Keno Harriehausen (* 1988 in Hamburg) is a German jazz musician (piano, composition).
What is an ensemble? A group of individuals in which each individual part comes to the fore as clearly as possible in order to make the sum of the individual performances audible? Or is it, on the contrary, a tightly knit body of musicians in which, as in a symphony orchestra, the sum of the individual performances only merges into the overall sound? The truth does not lie in the middle, as is so often the case, but encompasses both aspects in their entirety. The Keno Harriehausen Quartet is an extremely lively example of an ensemble in which multi-layeredness from the sum of the individual parts and the whole as an indivisible unit functions perfectly.
Pianist Keno Harriehausen, saxophonist Karlis Auzins, cellist Maya Fridman and bassist Andris Meinig don't beat around the bush for long. From the very first note, they make it clear what this is all about. Subtle force is paired with haunting clarity. This music grabs you with every note, every breath, every movement. It does not stay out of it, does not remain neutral, does not content itself with the background. Keno Harriehausen and his musicians from Germany, Russia and Latvia take the liberty to take the listener to the limits of intrusiveness in the most positive sense.
The instrumentation alone testifies to the unusual nature of the band. With tenor saxophone, cello, double bass and piano, the combination is more reminiscent of a modern chamber ensemble than a jazz band. But the pianist and composer is not at all interested in recorded jazz formats. More than sixty years ago, the American composer, conductor and music theorist Gunter Schuller demanded in his theses on the so-called Third Stream that the combination of jazz and classical music should not result in jazz with classical music or classical music with jazz, but in an independent music that frees itself from common reflexes. What Schuller himself failed to achieve at a high level, Harriehausen achieves in an almost magical way. The music recalls moments of Shostakovich, Reger, and Ravel, but also great moments of American free jazz and Scandinavian timbral invention. All these references, however, are lost in the vehemence of what is currently being played and in the compelling responsibility towards each individual note.

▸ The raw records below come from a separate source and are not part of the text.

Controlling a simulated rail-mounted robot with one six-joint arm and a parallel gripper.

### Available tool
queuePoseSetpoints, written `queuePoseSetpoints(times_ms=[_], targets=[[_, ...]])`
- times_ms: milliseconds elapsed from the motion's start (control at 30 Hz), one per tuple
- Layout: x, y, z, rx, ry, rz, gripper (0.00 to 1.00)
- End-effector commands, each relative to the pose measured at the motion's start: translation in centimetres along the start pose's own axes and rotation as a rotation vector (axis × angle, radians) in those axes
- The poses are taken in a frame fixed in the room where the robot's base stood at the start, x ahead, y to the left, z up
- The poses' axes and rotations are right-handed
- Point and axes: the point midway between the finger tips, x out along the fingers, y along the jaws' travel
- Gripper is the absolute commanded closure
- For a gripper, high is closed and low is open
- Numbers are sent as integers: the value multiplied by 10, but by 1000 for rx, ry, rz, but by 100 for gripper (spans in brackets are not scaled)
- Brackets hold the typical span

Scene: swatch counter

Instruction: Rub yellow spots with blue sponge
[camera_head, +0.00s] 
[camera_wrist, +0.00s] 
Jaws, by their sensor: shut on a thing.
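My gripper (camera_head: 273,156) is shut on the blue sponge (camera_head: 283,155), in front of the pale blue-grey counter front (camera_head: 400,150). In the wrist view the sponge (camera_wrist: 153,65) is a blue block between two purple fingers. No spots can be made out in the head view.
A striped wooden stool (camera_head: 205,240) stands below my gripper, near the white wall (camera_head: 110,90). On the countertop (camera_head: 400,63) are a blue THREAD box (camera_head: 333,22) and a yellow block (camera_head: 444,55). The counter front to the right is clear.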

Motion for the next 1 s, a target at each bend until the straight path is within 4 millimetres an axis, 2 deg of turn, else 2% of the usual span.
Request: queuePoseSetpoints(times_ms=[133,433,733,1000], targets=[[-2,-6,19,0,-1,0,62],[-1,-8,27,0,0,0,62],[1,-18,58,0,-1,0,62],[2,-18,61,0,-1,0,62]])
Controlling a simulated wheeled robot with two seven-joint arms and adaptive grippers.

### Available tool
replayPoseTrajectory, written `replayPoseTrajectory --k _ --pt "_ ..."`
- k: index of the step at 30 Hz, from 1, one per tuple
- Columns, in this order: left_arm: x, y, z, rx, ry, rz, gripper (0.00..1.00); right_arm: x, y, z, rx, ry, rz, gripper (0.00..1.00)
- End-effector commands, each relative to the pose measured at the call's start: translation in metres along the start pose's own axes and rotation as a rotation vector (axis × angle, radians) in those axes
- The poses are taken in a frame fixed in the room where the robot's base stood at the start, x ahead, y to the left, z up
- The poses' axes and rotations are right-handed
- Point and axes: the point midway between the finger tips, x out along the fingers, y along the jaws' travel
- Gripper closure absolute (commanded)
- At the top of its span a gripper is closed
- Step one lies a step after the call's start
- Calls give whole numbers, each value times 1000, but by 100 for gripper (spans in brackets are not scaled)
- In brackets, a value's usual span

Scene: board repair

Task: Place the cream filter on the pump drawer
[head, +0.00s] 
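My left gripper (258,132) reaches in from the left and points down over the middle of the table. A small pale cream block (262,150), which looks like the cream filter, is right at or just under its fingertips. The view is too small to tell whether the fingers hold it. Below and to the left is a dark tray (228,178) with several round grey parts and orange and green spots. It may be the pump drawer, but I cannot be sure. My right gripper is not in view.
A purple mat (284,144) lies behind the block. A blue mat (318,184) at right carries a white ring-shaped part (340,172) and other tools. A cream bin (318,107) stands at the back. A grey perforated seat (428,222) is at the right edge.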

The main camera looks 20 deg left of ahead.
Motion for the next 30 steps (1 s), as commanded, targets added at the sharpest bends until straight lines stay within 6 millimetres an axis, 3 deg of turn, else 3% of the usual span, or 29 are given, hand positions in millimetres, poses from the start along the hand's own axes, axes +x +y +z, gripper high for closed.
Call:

To get to this point, Harriehausen has wandered far. He has lived in Amsterdam, Trondheim and Copenhagen, experimenting everywhere with timbres, structures and translations. The instrumentation of his quartet has changed several times. Originally, a drummer was on board instead of the cellist. "There was a spark between us right away, and we didn't question what we were doing at all," Harriehausen recalls. "However, with the melodies, I always felt that the classical European aspect could be expressed even better. The cello was the perfect string instrument for me because it has this weight and drama."
What Harriehausen has sown over many years in northern Europe is now blossoming in Leipzig. It may be due to the Nordic influence that Harriehausen's compositions always seem a little like landscape painting cast in sound. However, these imagined landscapes not only stretch out before the associating eye, but the gaze is also directed inward. " Regardless of current trends, this perspective is very important to me, says Harriehausen. What matters to me is to be in contact with myself. My goal is to create music that allows listeners to feel the moment even more deeply."